MILAN - A merger between Italian regional utilities Iride SpA and Enia SpA is facing a slight delay, a source close to Iride said on Monday after the utility said more preparatory work was needed for the planned deal.
Iride and Enia agreed to merge in October aiming to create one of Italy's biggest multi-service utilities.
Iride earlier said in a brief statement its board decided more preparatory work and in-depth study were needed for the merger to go through, citing "recent events on the capital markets and in sectors where Iride operates".
The source said Turin and Genoa city halls which control the utility were slow to approve the merger, which now would suffer a delay, probably of one month.
"Compared to the initially expected date, the end of March, now a delay of about a month can be expected. In any case, the deal should be closed in the first half (of 2009)", the source said.

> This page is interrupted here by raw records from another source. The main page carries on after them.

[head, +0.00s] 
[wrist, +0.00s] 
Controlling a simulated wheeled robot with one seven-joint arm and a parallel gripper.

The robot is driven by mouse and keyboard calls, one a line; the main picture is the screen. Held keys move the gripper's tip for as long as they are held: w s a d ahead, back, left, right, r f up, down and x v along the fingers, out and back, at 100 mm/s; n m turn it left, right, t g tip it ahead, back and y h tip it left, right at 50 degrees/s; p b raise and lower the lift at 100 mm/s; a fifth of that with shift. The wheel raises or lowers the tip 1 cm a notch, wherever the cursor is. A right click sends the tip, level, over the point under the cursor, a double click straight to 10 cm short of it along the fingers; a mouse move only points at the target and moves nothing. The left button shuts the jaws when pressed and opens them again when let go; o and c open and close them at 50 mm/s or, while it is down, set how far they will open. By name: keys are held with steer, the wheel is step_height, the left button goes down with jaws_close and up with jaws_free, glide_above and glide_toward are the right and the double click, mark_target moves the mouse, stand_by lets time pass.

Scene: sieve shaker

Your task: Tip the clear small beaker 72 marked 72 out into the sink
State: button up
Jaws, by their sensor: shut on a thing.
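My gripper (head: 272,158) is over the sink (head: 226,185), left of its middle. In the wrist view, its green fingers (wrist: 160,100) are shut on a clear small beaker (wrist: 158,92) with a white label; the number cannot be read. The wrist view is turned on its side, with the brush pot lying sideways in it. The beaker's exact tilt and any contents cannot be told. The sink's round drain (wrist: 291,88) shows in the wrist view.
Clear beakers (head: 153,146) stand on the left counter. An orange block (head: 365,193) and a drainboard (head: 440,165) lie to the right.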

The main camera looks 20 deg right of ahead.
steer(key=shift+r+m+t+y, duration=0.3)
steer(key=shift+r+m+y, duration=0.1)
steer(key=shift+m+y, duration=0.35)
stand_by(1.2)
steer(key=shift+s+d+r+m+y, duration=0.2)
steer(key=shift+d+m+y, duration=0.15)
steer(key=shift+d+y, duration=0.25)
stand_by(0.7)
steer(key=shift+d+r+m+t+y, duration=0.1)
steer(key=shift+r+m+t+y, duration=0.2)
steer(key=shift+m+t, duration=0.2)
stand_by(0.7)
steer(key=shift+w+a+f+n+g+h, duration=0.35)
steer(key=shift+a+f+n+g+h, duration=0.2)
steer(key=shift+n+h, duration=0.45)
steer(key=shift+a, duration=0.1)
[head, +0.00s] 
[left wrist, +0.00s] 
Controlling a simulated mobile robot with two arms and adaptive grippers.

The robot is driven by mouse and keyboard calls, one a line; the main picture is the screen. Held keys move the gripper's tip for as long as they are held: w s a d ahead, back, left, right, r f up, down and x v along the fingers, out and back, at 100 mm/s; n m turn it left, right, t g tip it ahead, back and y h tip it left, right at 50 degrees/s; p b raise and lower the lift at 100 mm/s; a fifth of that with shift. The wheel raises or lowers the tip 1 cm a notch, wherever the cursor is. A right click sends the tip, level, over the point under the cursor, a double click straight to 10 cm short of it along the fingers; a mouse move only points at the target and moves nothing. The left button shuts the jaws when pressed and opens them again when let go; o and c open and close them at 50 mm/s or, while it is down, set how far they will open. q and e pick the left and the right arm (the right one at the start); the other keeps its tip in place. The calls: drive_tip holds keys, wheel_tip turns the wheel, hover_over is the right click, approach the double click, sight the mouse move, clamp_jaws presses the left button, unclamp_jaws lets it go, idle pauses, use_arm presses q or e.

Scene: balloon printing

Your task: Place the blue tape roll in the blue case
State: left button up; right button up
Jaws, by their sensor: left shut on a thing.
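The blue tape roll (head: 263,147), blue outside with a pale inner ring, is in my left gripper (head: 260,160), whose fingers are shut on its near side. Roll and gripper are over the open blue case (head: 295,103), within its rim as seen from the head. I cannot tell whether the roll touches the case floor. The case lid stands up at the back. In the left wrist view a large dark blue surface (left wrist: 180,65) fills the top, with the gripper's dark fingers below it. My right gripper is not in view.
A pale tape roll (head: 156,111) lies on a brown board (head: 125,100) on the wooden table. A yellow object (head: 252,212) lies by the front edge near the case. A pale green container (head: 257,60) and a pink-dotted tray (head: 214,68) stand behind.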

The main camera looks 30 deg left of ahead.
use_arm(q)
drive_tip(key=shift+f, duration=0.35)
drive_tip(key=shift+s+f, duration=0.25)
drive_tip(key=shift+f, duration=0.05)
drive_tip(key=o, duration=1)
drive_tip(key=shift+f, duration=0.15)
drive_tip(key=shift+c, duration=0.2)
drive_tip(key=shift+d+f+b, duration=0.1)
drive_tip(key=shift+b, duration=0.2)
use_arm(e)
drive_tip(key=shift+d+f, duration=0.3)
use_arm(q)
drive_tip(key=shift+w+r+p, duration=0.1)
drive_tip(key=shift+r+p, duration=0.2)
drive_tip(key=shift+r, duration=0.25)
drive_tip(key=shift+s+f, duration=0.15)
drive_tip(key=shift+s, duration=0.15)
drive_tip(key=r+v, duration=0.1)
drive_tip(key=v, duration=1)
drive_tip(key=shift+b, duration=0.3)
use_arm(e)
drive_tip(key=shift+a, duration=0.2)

The boards of the two utilities were expected to vote on Dec. 19 on extraordinary dividends associated with the merger and to set end-January dates for shareholder meetings to vote on the deal, sources close to the matter said last week.
A source close to Enia -- which is controlled by 72 town halls with the city of Reggio Emilia its main shareholder -- said on Monday the utility was ready to approve a dividend and set a date for a shareholder vote on the merger.
Enia's main shareholder has already approved the merger and two other key shareholders, the city halls of Parma and Piacenza, are expected to give their approvals in the next few days, the source said.
But the source close to Iride said a dividend was not on the agenda of Iride's board meeting on Friday and it was premature to convene shareholders to approve the merger.
"In our opinion, this situation amplifies the execution risk of the whole process," Santander analysts wrote in a note, adding that the increasing uncertainty about the merger has already been priced in.
Shares in Iride were down 1.2 percent at 0.93 euros while Enia shares erased earlier gains and were down 2.7 percent at 3.495 euros at 1052 GMT, while the DJ Stoxx index of European utilities was down 1.9 percent.